Material provided:
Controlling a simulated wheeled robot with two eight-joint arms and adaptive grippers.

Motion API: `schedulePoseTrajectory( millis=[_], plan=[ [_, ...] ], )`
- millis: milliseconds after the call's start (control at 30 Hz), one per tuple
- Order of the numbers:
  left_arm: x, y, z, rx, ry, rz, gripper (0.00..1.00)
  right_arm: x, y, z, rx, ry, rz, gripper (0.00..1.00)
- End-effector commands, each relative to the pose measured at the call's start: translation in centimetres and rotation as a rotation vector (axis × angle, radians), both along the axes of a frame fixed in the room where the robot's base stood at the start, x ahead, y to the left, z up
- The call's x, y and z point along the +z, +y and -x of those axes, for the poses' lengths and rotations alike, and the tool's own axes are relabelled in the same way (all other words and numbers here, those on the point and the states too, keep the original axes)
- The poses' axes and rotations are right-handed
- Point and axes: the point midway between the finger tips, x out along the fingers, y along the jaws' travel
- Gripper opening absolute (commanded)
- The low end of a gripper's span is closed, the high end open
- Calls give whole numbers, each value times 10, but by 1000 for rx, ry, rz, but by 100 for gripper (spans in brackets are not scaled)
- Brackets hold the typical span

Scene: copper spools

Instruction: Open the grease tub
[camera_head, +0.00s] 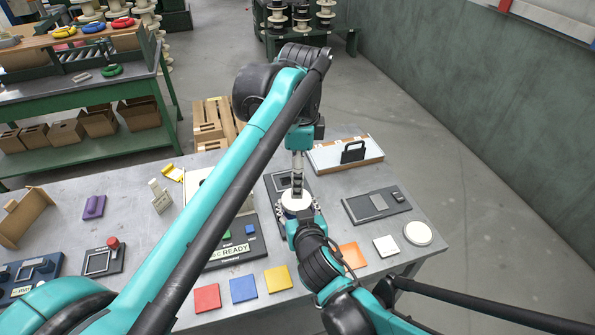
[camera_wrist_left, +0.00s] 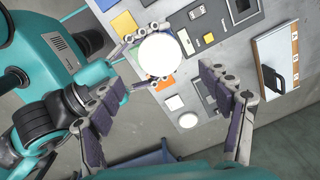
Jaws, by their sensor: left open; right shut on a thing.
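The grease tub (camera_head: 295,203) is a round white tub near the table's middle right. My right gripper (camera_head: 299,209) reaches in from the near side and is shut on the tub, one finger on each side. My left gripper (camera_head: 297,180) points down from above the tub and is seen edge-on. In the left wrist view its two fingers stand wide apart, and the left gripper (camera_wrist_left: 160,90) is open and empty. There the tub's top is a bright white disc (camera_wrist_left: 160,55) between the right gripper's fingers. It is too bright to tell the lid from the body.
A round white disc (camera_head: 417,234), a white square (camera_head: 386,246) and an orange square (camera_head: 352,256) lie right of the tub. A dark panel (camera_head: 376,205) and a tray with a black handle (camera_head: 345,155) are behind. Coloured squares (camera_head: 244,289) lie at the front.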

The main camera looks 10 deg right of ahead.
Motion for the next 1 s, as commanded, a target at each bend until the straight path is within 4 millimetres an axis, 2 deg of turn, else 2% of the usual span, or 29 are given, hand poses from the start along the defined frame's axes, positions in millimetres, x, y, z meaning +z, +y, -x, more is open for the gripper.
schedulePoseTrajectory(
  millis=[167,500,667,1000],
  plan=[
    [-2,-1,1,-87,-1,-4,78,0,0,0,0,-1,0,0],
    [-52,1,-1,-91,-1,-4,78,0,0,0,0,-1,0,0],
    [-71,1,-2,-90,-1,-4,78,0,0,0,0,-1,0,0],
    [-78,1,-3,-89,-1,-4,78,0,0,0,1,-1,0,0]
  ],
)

Directions for this task: Omitting all images, print the listing exactly.

Solution to this task:
Controlling a simulated wheeled robot with two eight-joint arms and adaptive grippers.

Motion API: `schedulePoseTrajectory( millis=[_], plan=[ [_, ...] ], )`
- millis: milliseconds after the call's start (control at 30 Hz), one per tuple
- Order of the numbers:
  left_arm: x, y, z, rx, ry, rz, gripper (0.00..1.00)
  right_arm: x, y, z, rx, ry, rz, gripper (0.00..1.00)
- End-effector commands, each relative to the pose measured at the call's start: translation in centimetres and rotation as a rotation vector (axis × angle, radians), both along the axes of a frame fixed in the room where the robot's base stood at the start, x ahead, y to the left, z up
- The call's x, y and z point along the +z, +y and -x of those axes, for the poses' lengths and rotations alike, and the tool's own axes are relabelled in the same way (all other words and numbers here, those on the point and the states too, keep the original axes)
- The poses' axes and rotations are right-handed
- Point and axes: the point midway between the finger tips, x out along the fingers, y along the jaws' travel
- Gripper opening absolute (commanded)
- The low end of a gripper's span is closed, the high end open
- Calls give whole numbers, each value times 10, but by 1000 for rx, ry, rz, but by 100 for gripper (spans in brackets are not scaled)
- Brackets hold the typical span

Scene: copper spools

Instruction: Open the grease tub
[camera_head, +0.00s] 
[camera_wrist_left, +0.00s] 
Jaws, by their sensor: left open; right shut on a thing.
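The grease tub (camera_head: 295,203) is a round white tub near the table's middle right. My right gripper (camera_head: 299,209) reaches in from the near side and is shut on the tub, one finger on each side. My left gripper (camera_head: 297,180) points down from above the tub and is seen edge-on. In the left wrist view its two fingers stand wide apart, and the left gripper (camera_wrist_left: 160,90) is open and empty. There the tub's top is a bright white disc (camera_wrist_left: 160,55) between the right gripper's fingers. It is too bright to tell the lid from the body.
A round white disc (camera_head: 417,234), a white square (camera_head: 386,246) and an orange square (camera_head: 352,256) lie right of the tub. A dark panel (camera_head: 376,205) and a tray with a black handle (camera_head: 345,155) are behind. Coloured squares (camera_head: 244,289) lie at the front.

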The main camera looks 10 deg right of ahead.
Motion for the next 1 s, as commanded, a target at each bend until the straight path is within 4 millimetres an axis, 2 deg of turn, else 2% of the usual span, or 29 are given, hand poses from the start along the defined frame's axes, positions in millimetres, x, y, z meaning +z, +y, -x, more is open for the gripper.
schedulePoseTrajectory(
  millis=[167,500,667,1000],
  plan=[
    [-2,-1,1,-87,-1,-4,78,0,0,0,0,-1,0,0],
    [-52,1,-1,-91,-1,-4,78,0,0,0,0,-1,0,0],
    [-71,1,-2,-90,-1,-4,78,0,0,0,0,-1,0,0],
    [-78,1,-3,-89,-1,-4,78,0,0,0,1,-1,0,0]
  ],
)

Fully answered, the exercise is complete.